* [PROBLEM STATEMENT]
Each line of the material below should be reproduced exactly.
== DATASET SECTION ==
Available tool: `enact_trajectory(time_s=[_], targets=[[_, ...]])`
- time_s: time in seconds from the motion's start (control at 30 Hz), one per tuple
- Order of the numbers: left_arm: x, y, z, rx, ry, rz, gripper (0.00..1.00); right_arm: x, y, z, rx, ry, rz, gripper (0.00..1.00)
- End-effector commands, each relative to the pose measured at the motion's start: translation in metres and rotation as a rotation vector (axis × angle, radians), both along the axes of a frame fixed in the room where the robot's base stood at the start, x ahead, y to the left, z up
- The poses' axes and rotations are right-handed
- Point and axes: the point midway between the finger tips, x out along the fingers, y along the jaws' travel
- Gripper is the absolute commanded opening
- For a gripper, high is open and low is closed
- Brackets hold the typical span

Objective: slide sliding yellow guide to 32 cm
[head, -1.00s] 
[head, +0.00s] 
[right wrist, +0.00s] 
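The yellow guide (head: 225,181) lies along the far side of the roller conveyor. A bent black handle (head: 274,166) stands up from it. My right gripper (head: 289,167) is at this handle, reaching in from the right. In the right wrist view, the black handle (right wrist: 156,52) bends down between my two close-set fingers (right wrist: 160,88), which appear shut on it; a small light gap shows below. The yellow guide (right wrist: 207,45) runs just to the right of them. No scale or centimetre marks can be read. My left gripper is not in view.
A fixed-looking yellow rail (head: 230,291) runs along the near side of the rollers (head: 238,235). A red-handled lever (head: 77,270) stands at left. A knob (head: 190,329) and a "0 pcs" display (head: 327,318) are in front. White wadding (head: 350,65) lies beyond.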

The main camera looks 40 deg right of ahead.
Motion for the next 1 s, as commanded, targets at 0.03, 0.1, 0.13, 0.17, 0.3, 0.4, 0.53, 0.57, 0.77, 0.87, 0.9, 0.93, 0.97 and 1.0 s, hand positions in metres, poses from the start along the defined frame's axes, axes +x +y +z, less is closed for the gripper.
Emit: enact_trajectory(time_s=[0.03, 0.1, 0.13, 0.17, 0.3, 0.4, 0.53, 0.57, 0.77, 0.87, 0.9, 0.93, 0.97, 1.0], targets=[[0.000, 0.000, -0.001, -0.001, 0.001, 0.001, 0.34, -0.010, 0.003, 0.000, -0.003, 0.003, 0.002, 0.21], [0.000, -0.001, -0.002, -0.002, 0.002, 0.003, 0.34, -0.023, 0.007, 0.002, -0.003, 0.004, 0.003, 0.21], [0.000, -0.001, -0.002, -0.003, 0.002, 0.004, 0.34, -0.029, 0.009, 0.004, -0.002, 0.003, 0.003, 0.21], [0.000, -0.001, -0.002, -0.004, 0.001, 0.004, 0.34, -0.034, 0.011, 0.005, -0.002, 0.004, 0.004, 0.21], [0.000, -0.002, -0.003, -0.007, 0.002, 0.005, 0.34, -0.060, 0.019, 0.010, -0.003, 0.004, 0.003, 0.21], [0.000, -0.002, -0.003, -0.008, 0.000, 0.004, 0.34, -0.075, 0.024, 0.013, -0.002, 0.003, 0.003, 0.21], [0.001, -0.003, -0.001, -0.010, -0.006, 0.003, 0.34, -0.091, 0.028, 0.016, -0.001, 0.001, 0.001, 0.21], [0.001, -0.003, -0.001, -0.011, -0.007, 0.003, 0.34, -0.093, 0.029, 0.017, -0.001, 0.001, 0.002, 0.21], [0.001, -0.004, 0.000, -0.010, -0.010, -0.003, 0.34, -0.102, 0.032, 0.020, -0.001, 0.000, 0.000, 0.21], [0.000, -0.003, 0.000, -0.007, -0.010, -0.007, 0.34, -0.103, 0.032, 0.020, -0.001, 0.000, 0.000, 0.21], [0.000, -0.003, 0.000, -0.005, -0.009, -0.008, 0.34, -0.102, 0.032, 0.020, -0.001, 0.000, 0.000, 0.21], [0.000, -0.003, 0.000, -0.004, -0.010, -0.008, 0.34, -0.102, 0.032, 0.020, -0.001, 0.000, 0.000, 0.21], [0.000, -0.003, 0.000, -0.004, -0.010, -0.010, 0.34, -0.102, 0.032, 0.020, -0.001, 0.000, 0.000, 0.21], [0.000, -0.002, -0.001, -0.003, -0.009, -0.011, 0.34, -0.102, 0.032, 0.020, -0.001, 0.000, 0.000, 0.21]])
===
* [ANSWER BELOW]
Available tool: `enact_trajectory(time_s=[_], targets=[[_, ...]])`
- time_s: time in seconds from the motion's start (control at 30 Hz), one per tuple
- Order of the numbers: left_arm: x, y, z, rx, ry, rz, gripper (0.00..1.00); right_arm: x, y, z, rx, ry, rz, gripper (0.00..1.00)
- End-effector commands, each relative to the pose measured at the motion's start: translation in metres and rotation as a rotation vector (axis × angle, radians), both along the axes of a frame fixed in the room where the robot's base stood at the start, x ahead, y to the left, z up
- The poses' axes and rotations are right-handed
- Point and axes: the point midway between the finger tips, x out along the fingers, y along the jaws' travel
- Gripper is the absolute commanded opening
- For a gripper, high is open and low is closed
- Brackets hold the typical span

Objective: slide sliding yellow guide to 32 cm
[head, -1.00s] 
[head, +0.00s] 
[right wrist, +0.00s] 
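The yellow guide (head: 225,181) lies along the far side of the roller conveyor. A bent black handle (head: 274,166) stands up from it. My right gripper (head: 289,167) is at this handle, reaching in from the right. In the right wrist view, the black handle (right wrist: 156,52) bends down between my two close-set fingers (right wrist: 160,88), which appear shut on it; a small light gap shows below. The yellow guide (right wrist: 207,45) runs just to the right of them. No scale or centimetre marks can be read. My left gripper is not in view.
A fixed-looking yellow rail (head: 230,291) runs along the near side of the rollers (head: 238,235). A red-handled lever (head: 77,270) stands at left. A knob (head: 190,329) and a "0 pcs" display (head: 327,318) are in front. White wadding (head: 350,65) lies beyond.

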The main camera looks 40 deg right of ahead.
Motion for the next 1 s, as commanded, targets at 0.03, 0.1, 0.13, 0.17, 0.3, 0.4, 0.53, 0.57, 0.77, 0.87, 0.9, 0.93, 0.97 and 1.0 s, hand positions in metres, poses from the start along the defined frame's axes, axes +x +y +z, less is closed for the gripper.
Emit: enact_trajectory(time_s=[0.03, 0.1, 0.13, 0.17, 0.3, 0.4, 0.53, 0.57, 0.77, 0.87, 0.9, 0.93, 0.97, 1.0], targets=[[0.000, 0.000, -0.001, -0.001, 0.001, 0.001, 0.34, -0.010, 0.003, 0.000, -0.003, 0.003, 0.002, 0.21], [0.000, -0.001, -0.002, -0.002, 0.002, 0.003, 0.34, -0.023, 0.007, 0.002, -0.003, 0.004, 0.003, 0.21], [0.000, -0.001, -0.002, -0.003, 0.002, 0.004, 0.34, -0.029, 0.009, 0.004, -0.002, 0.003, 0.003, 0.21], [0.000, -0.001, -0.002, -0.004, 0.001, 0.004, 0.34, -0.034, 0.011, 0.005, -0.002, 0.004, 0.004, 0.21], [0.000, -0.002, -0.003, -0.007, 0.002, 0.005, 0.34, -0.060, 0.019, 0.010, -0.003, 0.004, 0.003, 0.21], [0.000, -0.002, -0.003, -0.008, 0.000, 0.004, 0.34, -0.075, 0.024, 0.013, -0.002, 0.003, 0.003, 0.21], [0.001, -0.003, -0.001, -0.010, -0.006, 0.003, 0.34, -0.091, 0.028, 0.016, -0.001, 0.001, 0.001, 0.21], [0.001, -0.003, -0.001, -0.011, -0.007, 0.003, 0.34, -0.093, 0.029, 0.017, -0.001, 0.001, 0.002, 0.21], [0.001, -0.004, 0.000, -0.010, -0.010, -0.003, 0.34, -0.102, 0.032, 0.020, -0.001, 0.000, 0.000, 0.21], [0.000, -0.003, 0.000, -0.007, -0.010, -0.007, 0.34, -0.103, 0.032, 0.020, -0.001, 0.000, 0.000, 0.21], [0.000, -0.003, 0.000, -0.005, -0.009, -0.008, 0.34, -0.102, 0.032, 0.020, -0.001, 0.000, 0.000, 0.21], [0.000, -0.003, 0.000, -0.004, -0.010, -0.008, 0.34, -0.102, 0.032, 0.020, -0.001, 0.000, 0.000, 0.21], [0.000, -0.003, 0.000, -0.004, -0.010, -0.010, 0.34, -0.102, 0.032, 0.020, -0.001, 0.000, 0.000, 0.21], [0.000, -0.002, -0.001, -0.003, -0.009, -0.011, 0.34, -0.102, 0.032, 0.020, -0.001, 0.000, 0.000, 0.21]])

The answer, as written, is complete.